The NCLT noted that an important consideration to determine whether a debt is a financial debt is that it must be ‘disbursed’ against the ‘time value of money’ or the price associated with the time that an investor must wait until an investment matures or related income is earned. The NCLT also considered the fact that the underlying transaction in this case was more in the nature of a sale of goods rather than debt, and concluded that this transaction of purchase of property and that an amount of return promised in connection to it does not acquire the nature of a financial debt. It was on these grounds that the NCLT dismissed this application.

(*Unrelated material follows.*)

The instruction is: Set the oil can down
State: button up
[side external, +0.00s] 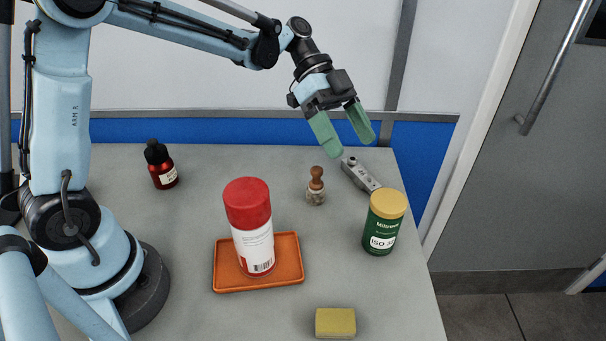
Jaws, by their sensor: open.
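The oil can appears to be the green can with a yellow lid (382,222) and a label reading "ISO 3" and a partly unclear digit. It stands upright on the right part of the grey bench (200,210), near its right edge. My gripper (350,147) is open, with its two green fingers apart and nothing between them. It hangs above the back right of the bench, up and to the left of the green can, and does not touch it.
A grey hand tool (361,176) lies behind the can. A wooden-knobbed brush (316,187) stands left of it. A red-capped white container (254,243) stands on an orange tray (292,276). A red dropper bottle (161,168) stands back left; a yellow sponge (335,322) lies in front.

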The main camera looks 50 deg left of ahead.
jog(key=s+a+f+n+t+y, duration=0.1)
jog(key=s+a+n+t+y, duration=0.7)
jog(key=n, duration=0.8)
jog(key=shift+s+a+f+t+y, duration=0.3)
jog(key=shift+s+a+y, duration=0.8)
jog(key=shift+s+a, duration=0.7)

The Applicants approached the NCLAT by preferring a statutory appeal against the order of the NCLT. It was argued by the Applicants before the NCLAT that the concept and plan of payment of ‘Assured Returns’ by real estate developers such as the Corporate Debtor is a method adopted by them to mobilise funds/raise finance from the public at much lower rates than what is normally made available to them by banking and other financial institutions without having the obligation to offer security or any collateral. It was also argued that this transaction tantamounted to a collective investment scheme (as identified in the Securities Exchange Board of India Act, 1992) and that the developer could be said to be engaged in a fund mobilization activity by offering assured returns. The NCLAT was also apprised of the fact that these ‘Assured Returns’ were identified as commitment charges in the books of accounts of the Corporate Debtor, under the head of ‘Financial Costs’.
Another ground that was used by the Applicants to assert their position as financial creditors was that the Corporate Debtor was deducting tax deductible at source (TDS) on the amounts being paid to the Applicants as ‘Assured Returns’ under Section 194(A) of the Income Tax Act, 1961, which is applicable to the deduction of TDS on the amount which is paid as ‘interest, other than interest on securities’. The Applicants therefore argued that that these ‘Assured Returns’ were in fact interest payments being made by the Corporate Debtor thereby making the amount paid by the Applicants to the Corporate Debtor a loan.
The NCLAT reasoned, from a review of the memoranda of understanding, that the Applicants were indeed investors and had chosen a committed return plan and that this monthly committed return tantamounted to a debt as identified in Section 3(11) of the Code. Further, having considered the arguments advanced by the Applicants and having observed the material on record, the NCLAT ruled that the Corporate Debtor treated the Applicants as ‘Investors’ and borrowed the amounts for their commercial purposes, treating it at par with a ‘loan’. Thereby, the amount invested by the Applicants does come within the meaning of ‘financial debt’ as identified in Section 5(8)(f) of the Code.
On the question of whether this financial debt satisfies the ‘time value of money’ criterion, the NCLAT considered the sale and purchase agreement entered into with the Corporate Debtor. The agreement contemplated the completion of construction and subsequent handover of shops in the shopping mall before a specified date. As the Applicants had paid most of the amounts, the Corporate Debtor was ready to pay them ‘Assured Returns’. For every calendar month, the Corporate Debtor undertook to pay a fixed amount till the date of handing over of possession. It was for this reason that the NCLAT concluded that the amount disbursed by the Applicants was in fact against the consideration for the time value of money and the Corporate Debtor raised the amount by way of a sale purchase agreement, having the commercial effect of a borrowing. Therefore, the NCLAT allowed this appeal and admitted the petition by reasoning that the NCLT, while rightly interpreting the provisions of law to understand the meaning of the expression ‘financial creditor’ erred in appreciating the nature of transactions in the present case and wrongly came to a conclusion that ‘it is a pure and simple agreement of sale and purchase of property which does not have the same effect as an amount disbursed against the consideration for the time value of money’.
It is noteworthy that the principles of law discussed by both the NCLT and the NCLAT are consistent. However, the NCLAT has interpreted the facts of this case differently, leading to a different conclusion. It is quite likely that this and other similar cases will see the light of day before the Supreme Court to settle the positions in contention. This has far reaching implications not just limited to the constitution of the committee of creditors.
This judicial interpretation of ‘the time value of money’ in the context of financial debt puts other complex financial debt instruments whose returns are linked to parameters observed in equity transactions into question. The NCLT in its order does state that there exist “complex financial instruments” in the market and that it would not be “a happy situation to decipher the true nature and meaning” of such transactions. This decision will result in greater scrutiny on whether debt like instruments such as redeemable preference shares, put and call options on securities, etc. will satisfy the definition of financial debt.